I have just spent 4 days living in the heart of the Traveller community at Dale Farm in Basildon in Essex, as part of a the Camp Constant protest site. Dale Farm is currently the largest Traveller community of its kind in Britain. It consists of nearly a hundred plots of land and at its peak, over a thousand residents of Irish Traveller and English Gypsy heritage. Basildon Borough Council has voted to spend £18m evicting some 90 families (about 500 people, many of them children) from the 52 plots of land at Dale Farm that do not have planning permission, making these people homeless. This can happen at any time from midnight on 31st August, 2011.

irish traveller children

Ethnic Cleansing ?

The official United Nations definition of ethnic cleansing is “rendering an area ethnically homogeneous by using force or intimidation to remove from a given area persons of another ethnic or religious group.”

The state and local councils are tightening their grip on this already marginalized community by telling them that they have to live like the rest of us, and they are doing so because they believe that they have a remit from the British public and are reluctant to challenge the prejudices of their voters. Basildon Borough Council has proposed that the community be separated and placed in flats and houses.

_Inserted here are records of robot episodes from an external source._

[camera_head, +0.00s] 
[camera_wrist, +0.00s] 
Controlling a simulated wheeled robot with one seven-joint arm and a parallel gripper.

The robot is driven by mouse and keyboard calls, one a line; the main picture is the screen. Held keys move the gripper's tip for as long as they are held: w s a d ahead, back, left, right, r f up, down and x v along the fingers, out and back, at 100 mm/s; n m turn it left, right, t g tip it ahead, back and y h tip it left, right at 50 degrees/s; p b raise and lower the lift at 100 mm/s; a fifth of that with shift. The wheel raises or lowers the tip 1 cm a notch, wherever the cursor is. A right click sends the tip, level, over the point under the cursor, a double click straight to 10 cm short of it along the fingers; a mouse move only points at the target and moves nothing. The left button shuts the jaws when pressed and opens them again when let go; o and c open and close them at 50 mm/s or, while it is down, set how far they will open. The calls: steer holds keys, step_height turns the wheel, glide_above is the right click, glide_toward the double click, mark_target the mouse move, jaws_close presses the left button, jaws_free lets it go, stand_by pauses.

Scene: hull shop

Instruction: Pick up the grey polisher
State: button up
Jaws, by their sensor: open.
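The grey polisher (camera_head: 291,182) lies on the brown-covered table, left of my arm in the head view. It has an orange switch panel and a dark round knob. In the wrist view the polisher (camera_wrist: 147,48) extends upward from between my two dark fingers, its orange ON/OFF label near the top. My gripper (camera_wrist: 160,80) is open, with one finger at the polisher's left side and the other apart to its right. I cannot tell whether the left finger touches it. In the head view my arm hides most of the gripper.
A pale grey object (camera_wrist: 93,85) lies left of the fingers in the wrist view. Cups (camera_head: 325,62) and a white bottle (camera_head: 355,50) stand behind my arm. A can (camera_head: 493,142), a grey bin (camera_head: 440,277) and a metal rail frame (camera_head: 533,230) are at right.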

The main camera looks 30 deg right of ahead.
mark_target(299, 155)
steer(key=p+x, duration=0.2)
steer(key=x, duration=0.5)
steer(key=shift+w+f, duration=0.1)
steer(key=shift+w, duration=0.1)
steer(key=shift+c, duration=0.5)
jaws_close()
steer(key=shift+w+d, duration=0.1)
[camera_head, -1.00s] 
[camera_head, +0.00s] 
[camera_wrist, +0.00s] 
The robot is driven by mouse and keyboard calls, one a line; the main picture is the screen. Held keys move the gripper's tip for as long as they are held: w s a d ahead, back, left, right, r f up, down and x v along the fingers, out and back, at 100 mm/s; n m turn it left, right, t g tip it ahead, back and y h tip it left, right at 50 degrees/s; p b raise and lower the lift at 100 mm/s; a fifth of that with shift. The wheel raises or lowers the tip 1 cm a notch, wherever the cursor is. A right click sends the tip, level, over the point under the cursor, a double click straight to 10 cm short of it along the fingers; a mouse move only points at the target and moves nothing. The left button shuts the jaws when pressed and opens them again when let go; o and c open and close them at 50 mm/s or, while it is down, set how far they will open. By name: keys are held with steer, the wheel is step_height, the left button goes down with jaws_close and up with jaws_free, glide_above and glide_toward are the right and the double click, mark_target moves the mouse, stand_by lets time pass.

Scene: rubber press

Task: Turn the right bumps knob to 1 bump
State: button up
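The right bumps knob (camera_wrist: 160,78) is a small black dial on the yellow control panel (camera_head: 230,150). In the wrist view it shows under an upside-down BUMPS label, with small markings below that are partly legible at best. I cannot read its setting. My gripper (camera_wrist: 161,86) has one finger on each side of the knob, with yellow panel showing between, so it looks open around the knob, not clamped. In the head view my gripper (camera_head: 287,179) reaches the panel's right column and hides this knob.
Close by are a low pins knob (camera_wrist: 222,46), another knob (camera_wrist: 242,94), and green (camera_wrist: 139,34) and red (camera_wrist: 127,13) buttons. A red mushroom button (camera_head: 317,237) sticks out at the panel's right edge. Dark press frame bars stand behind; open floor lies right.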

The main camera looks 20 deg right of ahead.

Travellers are an ethnic group largely defined by strong religious beliefs, the vast majority being  Roman Catholics and living in caravans in close-knit outdoor communities. To destroy this is to destroy the Travellers. One of the Traveller woman chatted to me as I cooked a large (vegan) curry for my fellow concerned citizens at camp Constant. She said, ” We tried living in bricks and mortar before”, but “we couldn’t sleep, we all ended up sleeping together on the floor of the front room.” Then she laughed and offered to fetch us some tins of sweetcorn that she had going spare to donate to the kitchen.

Rallying cry: The Dale farm residents are facing eviction

John Baron, the MP for Basildon and Billericay, appealed for the Travellers to leave peacefully. He said: ‘The law must be enforced equally and fairly, otherwise we discriminate against the law-abiding majority. No one group or individual can be above the law.’

But what he fails to recognise is that the law is not applied equally and fairly. Planning permission is not easily available to Traveller communities anywhere. It is almost impossible for Travellers to find a place to live in safety without the constant threat of eviction. The Commission for Racial Equality reports that more than 90 per cent of Traveller planning applications are initially rejected, compared to less than 20 per cent of rejected applications for everybody else.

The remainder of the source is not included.